Reducing Stiffness of each joint in Free Drive

Hello,

I am trying to us UR5 robot to draw alphabets. I noticed while drawing through hand-guiding during free drive, there is high stiffness in each joint, i.e. the movement is not as free as while drawing with our hand.

Can someone give more insight into this?

Also, increasing momentum values reduces stiffness of joints in free-drive.

Is there any other way we can reduce stiffness of joints in free-drive?

One way is to make sure your payload and COG are correct.

Can you provide some more insight on this? like any link or documentation?

Basically what this does is makes sure combined weight of all the stuff attached to the end of your robot arm, including the part it’s holding, is calculated properly and the Center of Gravity is accurate. The weight of you grippers, fingers and any accessories attached to the arm has to be accurate, especially when you’re using free drive.

To test yours, move the arm into space somewhere and hold the free drive button. If the robot stays where it is you’re fairly close. If the arm floats up it is set too high, if it falls down it is set too low.

The correct settings will make free drive much easier to move and will put much less stress on the joints during execution.

Below link should get you started. It goes into more detail on setting this via script, but you can see the graphic of the page in the teach pendant to help get going. There may be better links but I didn’t spend much time searching, basically just grabbed the first one that was close enough for what you’re trying to do. Hope this helps.

https://www.universal-robots.com/articles/ur/programming/how-to-change-payload-and-center-of-gravity-settings-using-urscript/

Hey,

I have already calibrated the payload and corresponding COG.
When I put robot in free-drive, it does not fall, neither does it go up, it stands in place.

The exercise I am trying to achieve is different.

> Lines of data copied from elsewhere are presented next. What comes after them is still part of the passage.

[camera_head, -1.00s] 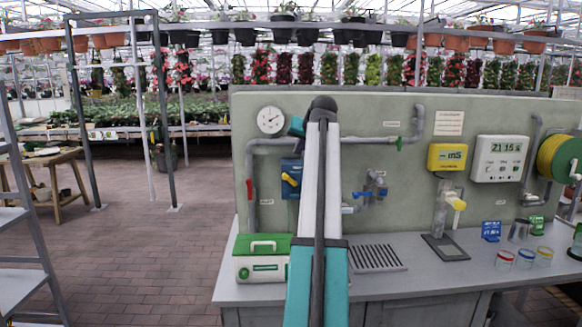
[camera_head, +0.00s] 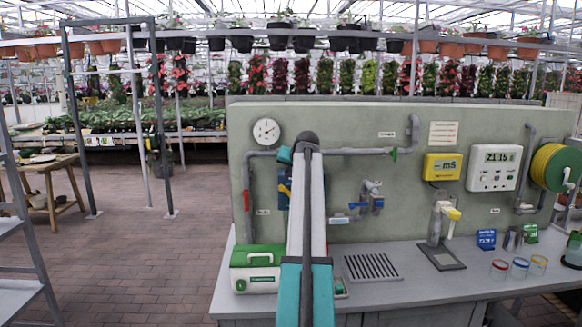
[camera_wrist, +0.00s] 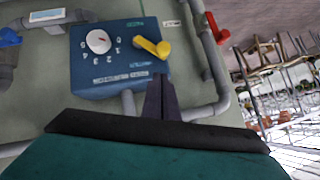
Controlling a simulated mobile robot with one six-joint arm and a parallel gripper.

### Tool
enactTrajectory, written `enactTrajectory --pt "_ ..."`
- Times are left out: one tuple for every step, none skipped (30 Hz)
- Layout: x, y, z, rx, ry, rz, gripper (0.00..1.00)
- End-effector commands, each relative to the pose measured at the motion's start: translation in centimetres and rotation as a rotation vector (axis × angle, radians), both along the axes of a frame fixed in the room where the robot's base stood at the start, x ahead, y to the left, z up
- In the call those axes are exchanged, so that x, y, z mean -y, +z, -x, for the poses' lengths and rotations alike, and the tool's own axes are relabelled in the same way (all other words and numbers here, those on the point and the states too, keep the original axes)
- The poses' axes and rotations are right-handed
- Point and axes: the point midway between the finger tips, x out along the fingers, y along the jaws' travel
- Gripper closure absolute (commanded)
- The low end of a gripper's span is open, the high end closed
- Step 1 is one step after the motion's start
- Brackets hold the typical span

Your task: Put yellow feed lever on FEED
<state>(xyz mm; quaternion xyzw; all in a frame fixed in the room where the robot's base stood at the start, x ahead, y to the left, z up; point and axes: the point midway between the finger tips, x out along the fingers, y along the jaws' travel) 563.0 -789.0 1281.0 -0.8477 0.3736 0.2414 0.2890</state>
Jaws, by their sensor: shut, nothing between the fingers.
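The yellow feed lever (camera_wrist: 152,46) sticks out from a blue box (camera_wrist: 118,84) in the wrist view. The box also carries a white dial (camera_wrist: 98,41) with numbers around it. My gripper (camera_wrist: 162,84) is shut and empty, with its fingertips over the box's lower right edge in that picture, just below the lever. I cannot tell whether they touch anything. In the head view my arm covers much of the blue box (camera_head: 283,203) and part of the lever (camera_head: 284,189). The FEED mark cannot be read.
Grey pipes (camera_head: 248,190) run along the panel, with a red handle (camera_head: 246,201) left of the box and blue taps (camera_head: 364,206) to its right. A green and white case (camera_head: 257,257) stands on the bench below. The panel carries a gauge (camera_head: 266,131).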

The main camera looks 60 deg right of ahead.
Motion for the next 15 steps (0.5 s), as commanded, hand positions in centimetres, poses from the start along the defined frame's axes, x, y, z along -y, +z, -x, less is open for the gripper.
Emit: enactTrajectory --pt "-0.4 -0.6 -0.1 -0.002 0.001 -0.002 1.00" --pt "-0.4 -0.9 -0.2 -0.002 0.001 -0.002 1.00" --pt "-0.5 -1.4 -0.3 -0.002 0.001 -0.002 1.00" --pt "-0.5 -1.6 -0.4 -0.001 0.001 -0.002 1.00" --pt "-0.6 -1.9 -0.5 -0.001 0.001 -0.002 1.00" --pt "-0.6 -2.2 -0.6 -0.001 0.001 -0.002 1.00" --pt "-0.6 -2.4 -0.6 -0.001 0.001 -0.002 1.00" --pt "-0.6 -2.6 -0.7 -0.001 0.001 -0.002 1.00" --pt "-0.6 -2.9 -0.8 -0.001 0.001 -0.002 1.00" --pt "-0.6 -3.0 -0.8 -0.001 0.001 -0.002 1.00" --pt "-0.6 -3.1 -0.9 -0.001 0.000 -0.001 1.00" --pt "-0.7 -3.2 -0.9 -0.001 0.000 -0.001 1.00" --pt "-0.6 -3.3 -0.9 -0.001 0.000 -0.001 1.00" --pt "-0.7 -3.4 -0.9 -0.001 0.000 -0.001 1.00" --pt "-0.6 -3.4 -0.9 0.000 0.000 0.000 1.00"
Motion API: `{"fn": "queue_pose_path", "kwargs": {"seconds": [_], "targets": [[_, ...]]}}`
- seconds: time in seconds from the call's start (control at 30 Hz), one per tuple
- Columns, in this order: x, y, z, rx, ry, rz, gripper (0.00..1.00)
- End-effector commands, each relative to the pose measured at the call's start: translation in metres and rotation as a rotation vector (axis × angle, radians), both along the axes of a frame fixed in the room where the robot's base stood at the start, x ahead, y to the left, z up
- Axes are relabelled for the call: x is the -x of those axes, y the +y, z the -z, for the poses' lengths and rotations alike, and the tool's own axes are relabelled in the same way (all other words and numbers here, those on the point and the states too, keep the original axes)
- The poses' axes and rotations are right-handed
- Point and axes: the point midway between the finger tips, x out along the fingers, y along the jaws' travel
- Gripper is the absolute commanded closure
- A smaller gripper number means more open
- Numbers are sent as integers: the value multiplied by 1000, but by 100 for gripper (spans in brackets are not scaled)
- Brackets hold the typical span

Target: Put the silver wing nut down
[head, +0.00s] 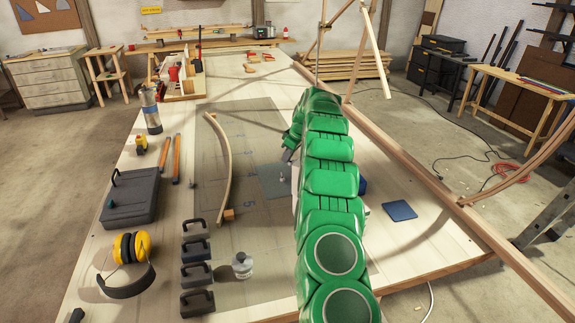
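My green arm reaches away from me over the long pale workbench (160,240). Its far end bends down to the left, where a small grey part of my gripper (288,154) shows. The fingertips are mostly hidden behind the arm, so I cannot tell if they are open or shut. A tiny silvery piece (281,180), perhaps the wing nut, shows just below the gripper over a grey-blue square pad (268,187). It is too small to tell its shape, or whether it is held or resting.
A curved lath (224,160) lies left of the pad. Several dark clamps or weights (197,276), a white bottle (242,265), yellow earmuffs (131,247) and a dark case (132,197) stand nearer.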

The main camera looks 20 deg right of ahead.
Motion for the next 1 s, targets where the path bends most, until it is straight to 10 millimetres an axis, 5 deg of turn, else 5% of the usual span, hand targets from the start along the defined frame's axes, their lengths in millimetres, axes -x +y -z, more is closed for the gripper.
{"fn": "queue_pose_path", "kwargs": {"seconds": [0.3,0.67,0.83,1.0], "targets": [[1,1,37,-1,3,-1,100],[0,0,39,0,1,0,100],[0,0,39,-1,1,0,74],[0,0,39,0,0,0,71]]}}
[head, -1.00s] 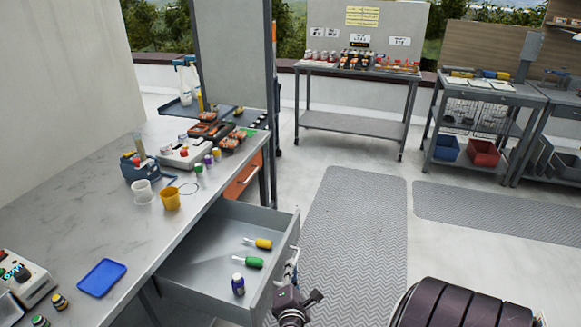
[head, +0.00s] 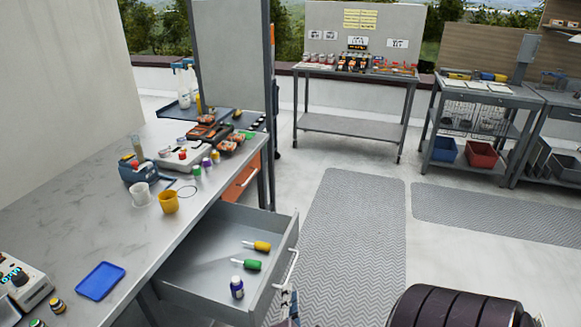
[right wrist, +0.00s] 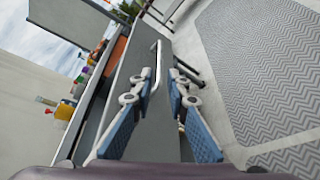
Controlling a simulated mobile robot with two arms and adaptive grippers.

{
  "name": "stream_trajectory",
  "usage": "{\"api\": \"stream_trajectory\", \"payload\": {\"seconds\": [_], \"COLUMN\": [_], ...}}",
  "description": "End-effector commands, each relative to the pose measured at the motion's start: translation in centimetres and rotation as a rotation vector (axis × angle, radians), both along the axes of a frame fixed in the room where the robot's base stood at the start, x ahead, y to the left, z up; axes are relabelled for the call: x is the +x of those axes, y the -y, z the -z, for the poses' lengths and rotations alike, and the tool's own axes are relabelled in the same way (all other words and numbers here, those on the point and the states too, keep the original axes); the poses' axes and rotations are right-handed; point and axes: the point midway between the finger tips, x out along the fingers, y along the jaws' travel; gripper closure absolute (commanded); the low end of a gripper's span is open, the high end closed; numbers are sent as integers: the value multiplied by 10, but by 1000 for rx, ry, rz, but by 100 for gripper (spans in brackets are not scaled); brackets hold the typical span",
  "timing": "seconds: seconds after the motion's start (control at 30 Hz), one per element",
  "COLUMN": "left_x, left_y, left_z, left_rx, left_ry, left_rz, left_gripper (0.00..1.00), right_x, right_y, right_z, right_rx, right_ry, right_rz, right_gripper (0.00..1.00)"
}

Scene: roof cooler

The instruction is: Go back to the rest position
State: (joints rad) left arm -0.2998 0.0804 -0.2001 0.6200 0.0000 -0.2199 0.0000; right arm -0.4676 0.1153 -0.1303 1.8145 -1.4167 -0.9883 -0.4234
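My right gripper (head: 288,306) shows only in part at the bottom edge of the head view, by the drawer front. In the right wrist view, its blue-padded fingers (right wrist: 158,88) are apart with nothing held between them. My left gripper is out of view.
The workbench (head: 75,215) holds a blue tray (head: 100,281), a white mug (head: 140,194), a yellow cup (head: 168,202) and small bottles. The open drawer juts into the aisle. Far tables (head: 350,125) stand behind.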

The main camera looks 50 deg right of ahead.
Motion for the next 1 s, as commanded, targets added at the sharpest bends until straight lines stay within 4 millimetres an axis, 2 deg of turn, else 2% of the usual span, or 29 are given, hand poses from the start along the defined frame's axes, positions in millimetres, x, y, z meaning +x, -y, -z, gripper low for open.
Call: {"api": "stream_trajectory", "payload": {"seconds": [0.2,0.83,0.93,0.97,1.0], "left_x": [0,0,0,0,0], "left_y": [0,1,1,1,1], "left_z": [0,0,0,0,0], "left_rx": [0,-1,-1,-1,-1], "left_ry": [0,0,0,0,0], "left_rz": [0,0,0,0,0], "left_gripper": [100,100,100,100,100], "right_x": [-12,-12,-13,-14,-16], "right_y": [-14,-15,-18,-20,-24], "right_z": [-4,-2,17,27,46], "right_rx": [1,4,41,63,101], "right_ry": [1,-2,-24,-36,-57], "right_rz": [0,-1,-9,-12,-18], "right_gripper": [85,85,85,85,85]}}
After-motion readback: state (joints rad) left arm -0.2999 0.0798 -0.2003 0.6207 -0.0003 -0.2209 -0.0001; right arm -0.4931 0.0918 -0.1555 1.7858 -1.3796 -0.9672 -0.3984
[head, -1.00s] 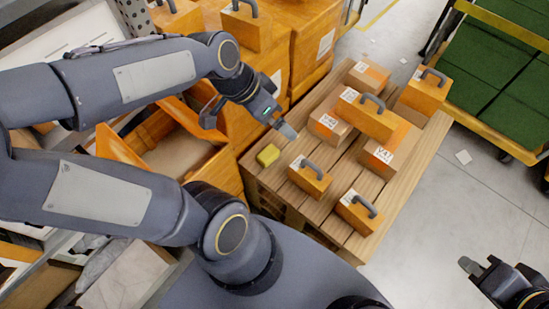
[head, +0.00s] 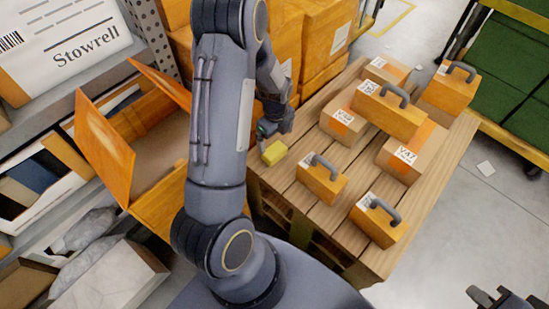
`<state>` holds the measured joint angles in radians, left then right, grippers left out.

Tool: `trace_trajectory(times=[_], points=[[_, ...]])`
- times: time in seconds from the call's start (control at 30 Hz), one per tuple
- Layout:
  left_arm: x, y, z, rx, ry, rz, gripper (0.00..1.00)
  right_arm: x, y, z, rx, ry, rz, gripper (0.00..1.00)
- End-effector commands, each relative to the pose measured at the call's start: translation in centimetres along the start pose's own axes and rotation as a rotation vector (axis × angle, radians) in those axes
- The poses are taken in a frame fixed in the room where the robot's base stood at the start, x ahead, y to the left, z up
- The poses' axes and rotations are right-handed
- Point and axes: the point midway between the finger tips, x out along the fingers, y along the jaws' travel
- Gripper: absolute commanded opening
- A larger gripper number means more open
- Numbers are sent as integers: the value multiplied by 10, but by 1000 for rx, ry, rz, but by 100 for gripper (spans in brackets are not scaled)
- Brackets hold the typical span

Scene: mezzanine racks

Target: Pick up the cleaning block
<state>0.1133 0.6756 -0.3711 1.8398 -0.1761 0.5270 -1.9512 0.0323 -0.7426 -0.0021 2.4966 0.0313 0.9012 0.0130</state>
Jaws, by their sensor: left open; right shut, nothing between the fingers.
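The cleaning block appears to be the small yellow block (head: 276,153) on the left edge of the wooden pallet (head: 296,196). My left gripper (head: 264,142) is open right at the block, with a fingertip close to its left side. I cannot tell whether it touches the block, and my arm hides part of the gripper. My right gripper (head: 477,295) is shut and empty at the bottom right, over the floor and away from the pallet.
Several orange boxes with grey handles, such as the near one (head: 377,221), and cardboard cartons (head: 410,152) share the pallet. An open orange box (head: 104,147) stands left of my arm. A trolley with green panels (head: 510,62) is at the right. The floor at right is mostly clear.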

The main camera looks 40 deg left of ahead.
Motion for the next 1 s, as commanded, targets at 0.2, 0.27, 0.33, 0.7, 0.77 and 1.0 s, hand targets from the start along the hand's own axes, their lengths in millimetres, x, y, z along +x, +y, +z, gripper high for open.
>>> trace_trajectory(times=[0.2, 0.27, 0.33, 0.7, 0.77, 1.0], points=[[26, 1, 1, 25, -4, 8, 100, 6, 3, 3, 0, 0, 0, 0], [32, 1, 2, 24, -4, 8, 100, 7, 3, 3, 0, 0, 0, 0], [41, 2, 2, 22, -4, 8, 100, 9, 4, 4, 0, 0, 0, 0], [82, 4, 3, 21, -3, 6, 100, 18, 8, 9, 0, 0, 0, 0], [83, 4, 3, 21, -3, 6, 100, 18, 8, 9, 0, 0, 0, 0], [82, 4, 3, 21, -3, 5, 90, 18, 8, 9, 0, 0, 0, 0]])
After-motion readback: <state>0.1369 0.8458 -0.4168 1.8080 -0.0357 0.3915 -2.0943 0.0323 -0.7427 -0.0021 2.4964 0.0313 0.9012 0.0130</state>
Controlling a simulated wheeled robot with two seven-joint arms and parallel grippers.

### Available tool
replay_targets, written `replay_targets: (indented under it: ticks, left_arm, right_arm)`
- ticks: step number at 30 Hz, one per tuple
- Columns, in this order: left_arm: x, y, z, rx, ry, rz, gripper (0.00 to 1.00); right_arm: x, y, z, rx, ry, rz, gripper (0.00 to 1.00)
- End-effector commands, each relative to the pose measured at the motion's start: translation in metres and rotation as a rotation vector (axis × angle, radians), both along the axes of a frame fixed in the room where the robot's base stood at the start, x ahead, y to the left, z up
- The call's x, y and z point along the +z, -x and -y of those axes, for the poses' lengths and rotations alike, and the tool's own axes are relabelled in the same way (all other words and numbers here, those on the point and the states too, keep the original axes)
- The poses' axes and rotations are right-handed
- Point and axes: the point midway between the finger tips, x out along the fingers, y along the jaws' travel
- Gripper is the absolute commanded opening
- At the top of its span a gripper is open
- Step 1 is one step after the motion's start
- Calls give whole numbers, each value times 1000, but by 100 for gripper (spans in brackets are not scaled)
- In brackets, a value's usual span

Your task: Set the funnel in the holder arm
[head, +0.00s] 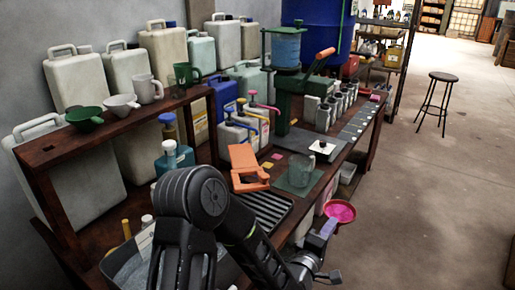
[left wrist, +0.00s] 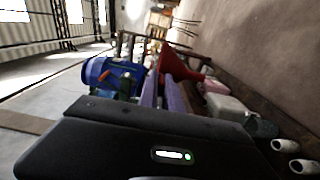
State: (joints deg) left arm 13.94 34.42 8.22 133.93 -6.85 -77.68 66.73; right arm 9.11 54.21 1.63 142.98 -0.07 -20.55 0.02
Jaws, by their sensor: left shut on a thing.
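A pink-red funnel (head: 340,211) is off the front edge of the bench, over the floor, with its wide mouth up in the head view. My left gripper (head: 327,229) is shut on its lower part. In the left wrist view the funnel (left wrist: 178,64) looks red and sits at the ends of the purple fingers (left wrist: 163,92). I cannot pick out the holder arm with certainty. An orange bracket-like piece (head: 244,162) stands on the bench, left of the funnel. My right gripper is not in view.
A raised wooden shelf (head: 65,150) carries a green funnel (head: 84,118), a white funnel (head: 121,104) and cups. A glass beaker (head: 300,168), pump bottles and a green press (head: 285,90) crowd the bench. Jugs line the wall. The floor on the right is clear around a stool (head: 443,77).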

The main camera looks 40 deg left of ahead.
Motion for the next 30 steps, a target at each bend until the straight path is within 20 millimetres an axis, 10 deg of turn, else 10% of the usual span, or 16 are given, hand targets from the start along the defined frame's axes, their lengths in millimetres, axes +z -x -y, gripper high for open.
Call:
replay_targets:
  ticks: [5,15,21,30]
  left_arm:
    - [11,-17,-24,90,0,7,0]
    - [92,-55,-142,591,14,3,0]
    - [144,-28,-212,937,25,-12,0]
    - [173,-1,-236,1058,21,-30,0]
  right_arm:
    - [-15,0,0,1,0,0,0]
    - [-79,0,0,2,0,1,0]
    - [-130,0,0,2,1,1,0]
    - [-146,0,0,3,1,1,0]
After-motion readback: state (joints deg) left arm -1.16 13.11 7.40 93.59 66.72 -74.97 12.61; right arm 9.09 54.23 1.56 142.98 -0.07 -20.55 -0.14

The main objective is to hand-guide the robot in free-drive.
While doing this, I noticed that there is some minimal force which I have to apply to move the robot freely.
I was hoping to ask if you can provide me some insight on how I can reduce this force, such that I can move the robot in free-drive with minimal pulling force or no force exerted.

I’m fairly new to robots so forgive my ignorance. And I’m not sure what your application is (making an actual product, teaching a child robots, getting you a beer from the fridge, etc)

Your solution will likely vary based on that answer. If you are teaching robots to someone, you’ll need to take extra precautions r.e. personal injury. Especially if it’s a child as they can be hurt more easily.

The robot needs to exert force to keep position and allow you to move it (think power assisted steering) so there will always be some resistance.

So… are the letters you are drawing random or do you know what they’re going to be before you guide the robot? If they are known ahead of time the only way I can think of that “might” work is using a force module if you know the letters before hand.

Maybe someone else has better ideas than mind. :thinking:

There is no way to natively reduce the resistance of the joints for Freedriving the robot. If the robot is slowing down and increasing its resistance because you are getting close to its safety limits, you can go into the Safety settings and reduce those assuming it is okay to do so (one easy way is to choose the factory default setting slider and move it all the way to “least restricted”). Typically the larger models will have a higher resistance.